La plainte, dont l’Agence France-Presse (AFP) a eu connaissance, reproche au ministre de la Justice d’avoir ordonné ce transfert « en s’affranchissant de l’obligation d’établir des liens préexistants entre le détenu, depuis la détention, et des réseaux de criminalité ou de délinquance organisée ».
Une obligation pourtant posée par le Conseil constitutionnel comme condition préalable à ces transfèrements. « Le garde des Sceaux ou son délégataire a éhontément piétiné les conditions légales fixées par le Conseil constitutionnel », estime l’avocat dans la plainte.
« Une opération dûment médiatisée, suivant un agenda politique précis »

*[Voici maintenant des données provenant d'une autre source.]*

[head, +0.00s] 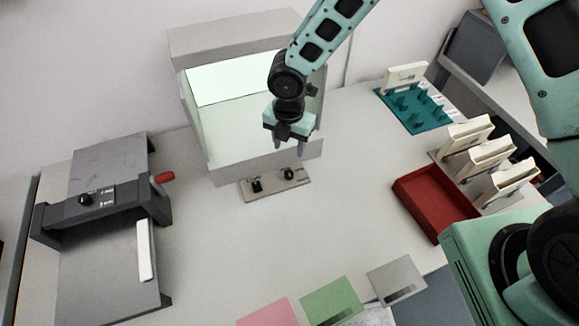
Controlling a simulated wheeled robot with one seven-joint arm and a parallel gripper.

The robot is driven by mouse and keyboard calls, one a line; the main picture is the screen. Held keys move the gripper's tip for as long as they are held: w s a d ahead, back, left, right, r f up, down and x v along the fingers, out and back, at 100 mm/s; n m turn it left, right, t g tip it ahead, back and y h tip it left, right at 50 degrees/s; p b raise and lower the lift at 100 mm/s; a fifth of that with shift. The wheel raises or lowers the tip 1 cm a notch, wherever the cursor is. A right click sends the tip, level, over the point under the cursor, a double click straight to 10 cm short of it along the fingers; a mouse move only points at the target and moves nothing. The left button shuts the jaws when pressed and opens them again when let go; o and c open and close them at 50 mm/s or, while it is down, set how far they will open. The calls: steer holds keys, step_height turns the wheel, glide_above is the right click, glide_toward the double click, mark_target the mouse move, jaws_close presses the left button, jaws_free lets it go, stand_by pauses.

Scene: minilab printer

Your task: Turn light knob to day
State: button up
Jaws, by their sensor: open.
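A small control panel (272,190) sits at the front foot of a pale viewing booth (240,140). It carries a black left control (256,186) and a round black right knob (288,173). Their labels are too small to read, so I cannot tell which is the light knob or where it points. My gripper (290,147) is open and empty, fingers pointing down, in front of the booth. In the picture it is just above the right knob and apart from it.
A grey device (105,220) with a red handle (163,177) stands at left. A red tray (428,205), white cartridge-like items (470,138) and a teal rack (415,108) are at right. Pink, green and grey cards lie at the front. The table before the panel is clear.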

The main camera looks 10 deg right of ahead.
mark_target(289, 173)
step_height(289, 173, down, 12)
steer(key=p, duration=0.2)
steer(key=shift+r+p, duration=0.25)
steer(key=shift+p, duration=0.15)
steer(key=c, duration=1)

La construction d’une prison de « haute sécurité » pour enfermer et isoler les « cent plus gros narcotrafiquants », soupçonnés de poursuivre leur activité criminelle depuis leur cellule était une promesse agitée depuis le mois de janvier par le garde des Sceaux.
Le 16 juillet, plusieurs détenus ont ainsi été informés qu’ils allaient être transférés vers la nouvelle structure. Moins d’une semaine plus tard, les 17 premiers narcotrafiquants ont effectivement été écroués à Vendin-le-Vieil. Douze autres détenus y ont été incarcérés jeudi, a annoncé Gérald Darmanin sur X (ex-Twitter).

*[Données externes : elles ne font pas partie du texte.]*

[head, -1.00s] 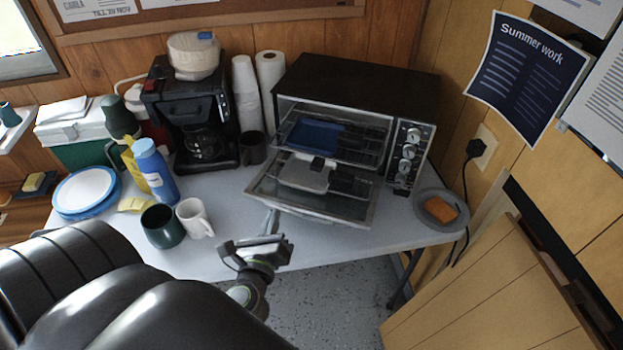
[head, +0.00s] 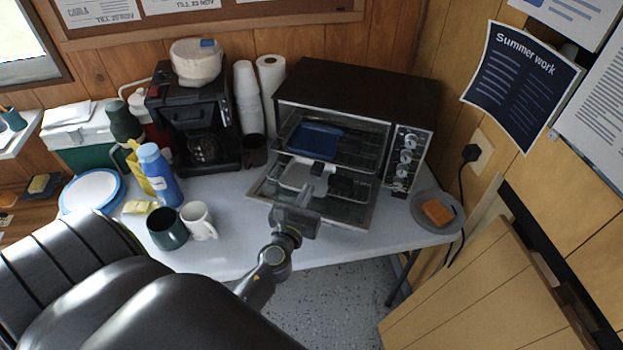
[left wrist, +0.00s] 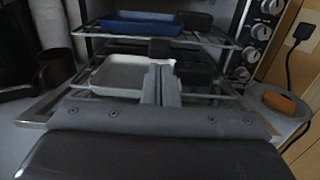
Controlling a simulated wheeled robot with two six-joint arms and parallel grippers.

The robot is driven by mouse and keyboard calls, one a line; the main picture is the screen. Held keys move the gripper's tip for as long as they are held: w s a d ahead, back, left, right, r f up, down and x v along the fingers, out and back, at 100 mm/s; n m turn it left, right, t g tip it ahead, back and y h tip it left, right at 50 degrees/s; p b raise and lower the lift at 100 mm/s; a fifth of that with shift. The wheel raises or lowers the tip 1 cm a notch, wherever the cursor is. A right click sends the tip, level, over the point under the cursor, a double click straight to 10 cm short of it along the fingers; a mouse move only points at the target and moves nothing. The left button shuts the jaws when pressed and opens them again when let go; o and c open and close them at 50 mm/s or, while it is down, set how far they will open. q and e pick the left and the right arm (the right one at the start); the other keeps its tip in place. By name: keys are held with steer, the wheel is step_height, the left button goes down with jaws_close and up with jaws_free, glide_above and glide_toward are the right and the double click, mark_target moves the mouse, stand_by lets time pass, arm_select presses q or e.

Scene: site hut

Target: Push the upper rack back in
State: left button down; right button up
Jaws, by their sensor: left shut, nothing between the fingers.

Mi-juin, le Conseil constitutionnel a validé ce régime carcéral d’isolement, inclus dans la loi visant à lutter contre le narcotrafic, estimant que le législateur avait « défini avec suffisamment de précision les motifs d’affectation dans les quartiers de lutte contre la criminalité organisée ».
Les dispositions de la loi « subordonnent la décision d’affectation dans ces quartiers à la condition qu’il soit établi que ces personnes détenues continuent à entretenir des liens avec les réseaux de la criminalité et de la délinquance organisées pendant la durée de leur détention ou qu’elles y aient établi de tels liens », avait observé le Conseil, rapporte l’AFP.

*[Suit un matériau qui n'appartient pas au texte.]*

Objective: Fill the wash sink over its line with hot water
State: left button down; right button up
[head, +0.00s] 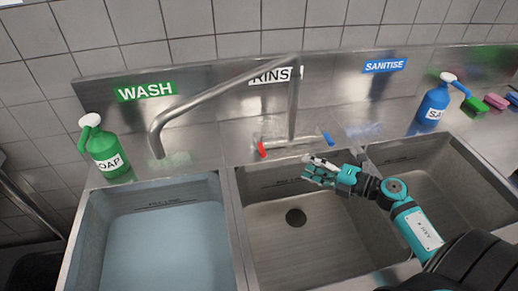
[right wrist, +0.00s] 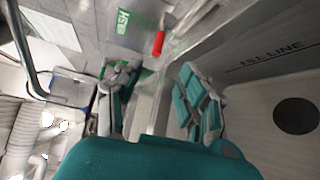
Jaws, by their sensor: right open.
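The wash sink (head: 95,215) is at the left in the head view, under the green WASH sign (head: 145,91). Pale blue water (head: 165,250) stands in it, its back edge close below the dark fill line (head: 163,206). The metal spout (head: 200,97) swings left, its tip toward the wash sink; no stream shows. The red tap handle (head: 262,149) and blue tap handle (head: 327,138) sit at the spout's base. My right gripper (head: 312,170) is open and empty over the rinse sink, right of and below the red handle, which also shows in the right wrist view (right wrist: 158,44).
The rinse sink (head: 265,230) is empty, with a dark drain. The sanitise sink (head: 455,165) is at the right. A green soap bottle (head: 104,150) stands at the left and a blue sanitiser bottle (head: 432,108) at the back right. Sponges (head: 496,101) lie at the far right.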

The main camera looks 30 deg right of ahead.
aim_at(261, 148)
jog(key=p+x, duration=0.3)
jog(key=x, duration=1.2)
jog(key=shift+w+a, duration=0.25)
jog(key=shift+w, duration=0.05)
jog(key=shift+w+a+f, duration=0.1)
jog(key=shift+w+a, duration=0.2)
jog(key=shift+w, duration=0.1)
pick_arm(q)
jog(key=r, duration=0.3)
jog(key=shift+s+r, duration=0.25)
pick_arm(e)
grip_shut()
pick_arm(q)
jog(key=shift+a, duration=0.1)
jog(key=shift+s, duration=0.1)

Or, selon le plaignant, condamné pour des infractions à la législation sur les stupéfiants et les armes et soupçonné d’association de malfaiteurs criminelle, le dossier pénitentiaire « ne fait qu’induire, à partir de procédures au demeurant anciennes, une capacité à établir des liens » avec la criminalité organisée.
Le garde des Sceaux « a imposé à ses services de fonder les ordres de transfert non pas sur ”des liens établis”, mais ”des liens supposés” lui donnant la possibilité de saisir et transférer des prisonniers bien plus facilement en se délestant de la charge de la preuve imposée par les juges constitutionnels », est-il affirmé dans la plainte, où est dénoncée « une opération concertée de police administrative dûment médiatisée, suivant un agenda politique précis », rapporte l’AFP.
Le 2 juillet dernier, la Contrôleuse des prisons, Dominique Simonnot, et six représentants des membres du groupe de travail sur la régulation carcérale ont été reçus à l’Assemblée nationale. Ils y ont présenté les résultats de leur rapport et ont tenté d’alerter le pouvoir politique sur un système carcéral qui s’effondre sur lui-même. Surpopulation carcérale, santé mentale… Le ministre de la Justice choisit ses priorités.